Copy each line that contains the word "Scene".

## START Exercise materials

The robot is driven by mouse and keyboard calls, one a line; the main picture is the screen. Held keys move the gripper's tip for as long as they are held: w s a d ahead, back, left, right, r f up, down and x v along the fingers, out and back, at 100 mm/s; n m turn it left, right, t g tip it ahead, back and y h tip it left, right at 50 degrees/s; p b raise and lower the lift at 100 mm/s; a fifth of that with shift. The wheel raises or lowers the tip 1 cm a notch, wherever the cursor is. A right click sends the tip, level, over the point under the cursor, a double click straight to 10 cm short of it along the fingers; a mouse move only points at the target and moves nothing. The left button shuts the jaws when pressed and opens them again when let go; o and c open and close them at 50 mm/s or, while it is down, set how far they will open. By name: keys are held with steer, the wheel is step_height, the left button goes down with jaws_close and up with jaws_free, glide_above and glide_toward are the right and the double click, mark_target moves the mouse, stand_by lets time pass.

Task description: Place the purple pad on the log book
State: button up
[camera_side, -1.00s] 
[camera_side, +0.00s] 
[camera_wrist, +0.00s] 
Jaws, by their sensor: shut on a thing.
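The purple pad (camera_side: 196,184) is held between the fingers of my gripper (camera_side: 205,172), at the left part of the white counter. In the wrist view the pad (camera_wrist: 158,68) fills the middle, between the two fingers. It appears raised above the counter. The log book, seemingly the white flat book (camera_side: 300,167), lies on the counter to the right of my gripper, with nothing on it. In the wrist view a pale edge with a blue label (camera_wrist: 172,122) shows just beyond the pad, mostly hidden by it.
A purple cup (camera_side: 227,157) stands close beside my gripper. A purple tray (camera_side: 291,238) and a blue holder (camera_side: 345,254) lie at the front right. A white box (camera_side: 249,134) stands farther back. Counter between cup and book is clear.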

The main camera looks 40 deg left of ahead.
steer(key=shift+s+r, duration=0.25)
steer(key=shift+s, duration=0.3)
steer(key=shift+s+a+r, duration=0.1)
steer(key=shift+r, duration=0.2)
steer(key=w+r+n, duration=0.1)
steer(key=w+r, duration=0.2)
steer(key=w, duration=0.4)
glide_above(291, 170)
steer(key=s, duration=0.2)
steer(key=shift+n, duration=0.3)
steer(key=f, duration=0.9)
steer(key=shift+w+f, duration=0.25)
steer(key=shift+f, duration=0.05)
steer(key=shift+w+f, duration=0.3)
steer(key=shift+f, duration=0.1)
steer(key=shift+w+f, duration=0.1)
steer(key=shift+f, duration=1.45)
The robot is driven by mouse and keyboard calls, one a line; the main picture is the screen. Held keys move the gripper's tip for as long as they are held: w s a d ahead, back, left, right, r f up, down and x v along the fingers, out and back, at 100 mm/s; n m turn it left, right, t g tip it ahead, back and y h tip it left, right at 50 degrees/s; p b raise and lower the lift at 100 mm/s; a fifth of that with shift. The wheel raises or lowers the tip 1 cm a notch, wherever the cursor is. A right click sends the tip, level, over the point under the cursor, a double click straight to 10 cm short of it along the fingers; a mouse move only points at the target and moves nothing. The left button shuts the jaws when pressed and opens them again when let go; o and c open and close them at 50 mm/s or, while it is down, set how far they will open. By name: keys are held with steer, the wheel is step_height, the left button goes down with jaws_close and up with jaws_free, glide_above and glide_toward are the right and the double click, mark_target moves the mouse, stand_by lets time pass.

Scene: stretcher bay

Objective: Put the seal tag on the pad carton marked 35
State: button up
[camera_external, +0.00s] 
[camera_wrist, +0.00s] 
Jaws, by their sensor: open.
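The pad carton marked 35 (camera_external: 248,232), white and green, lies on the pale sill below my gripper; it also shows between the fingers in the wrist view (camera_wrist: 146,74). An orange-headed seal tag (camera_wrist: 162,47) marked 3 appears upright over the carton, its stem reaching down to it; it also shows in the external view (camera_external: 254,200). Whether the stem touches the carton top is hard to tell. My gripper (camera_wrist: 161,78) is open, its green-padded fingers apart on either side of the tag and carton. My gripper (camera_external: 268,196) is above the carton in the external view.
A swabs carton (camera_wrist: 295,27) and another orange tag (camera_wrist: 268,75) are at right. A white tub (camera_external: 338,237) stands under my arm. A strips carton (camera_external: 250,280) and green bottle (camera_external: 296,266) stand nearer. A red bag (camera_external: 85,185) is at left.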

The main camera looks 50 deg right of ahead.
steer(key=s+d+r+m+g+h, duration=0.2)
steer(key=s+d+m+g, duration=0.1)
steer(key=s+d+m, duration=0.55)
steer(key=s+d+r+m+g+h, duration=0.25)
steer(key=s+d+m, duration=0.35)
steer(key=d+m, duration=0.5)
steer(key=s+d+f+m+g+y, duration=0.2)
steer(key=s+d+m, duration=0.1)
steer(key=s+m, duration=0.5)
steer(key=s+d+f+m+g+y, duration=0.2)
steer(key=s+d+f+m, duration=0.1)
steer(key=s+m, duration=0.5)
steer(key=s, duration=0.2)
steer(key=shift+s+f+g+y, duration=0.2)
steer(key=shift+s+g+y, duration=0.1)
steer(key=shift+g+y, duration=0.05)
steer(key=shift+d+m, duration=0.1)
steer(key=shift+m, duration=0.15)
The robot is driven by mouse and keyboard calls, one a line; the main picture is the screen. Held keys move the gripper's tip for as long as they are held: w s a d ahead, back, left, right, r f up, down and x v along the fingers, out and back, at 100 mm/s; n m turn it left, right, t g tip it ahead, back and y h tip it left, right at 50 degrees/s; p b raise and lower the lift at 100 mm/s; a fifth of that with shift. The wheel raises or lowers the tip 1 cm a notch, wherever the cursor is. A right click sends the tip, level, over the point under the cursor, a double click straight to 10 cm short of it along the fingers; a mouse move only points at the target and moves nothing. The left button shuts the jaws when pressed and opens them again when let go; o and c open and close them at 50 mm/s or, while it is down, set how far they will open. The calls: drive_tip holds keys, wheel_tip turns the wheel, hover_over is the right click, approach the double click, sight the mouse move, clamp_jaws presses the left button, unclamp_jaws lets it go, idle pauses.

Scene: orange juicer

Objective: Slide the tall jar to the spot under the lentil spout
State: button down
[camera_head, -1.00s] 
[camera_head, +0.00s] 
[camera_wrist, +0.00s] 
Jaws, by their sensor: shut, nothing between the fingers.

## END Exercise materials

=== Result below ===
Scene: stretcher bay
Scene: orange juicer

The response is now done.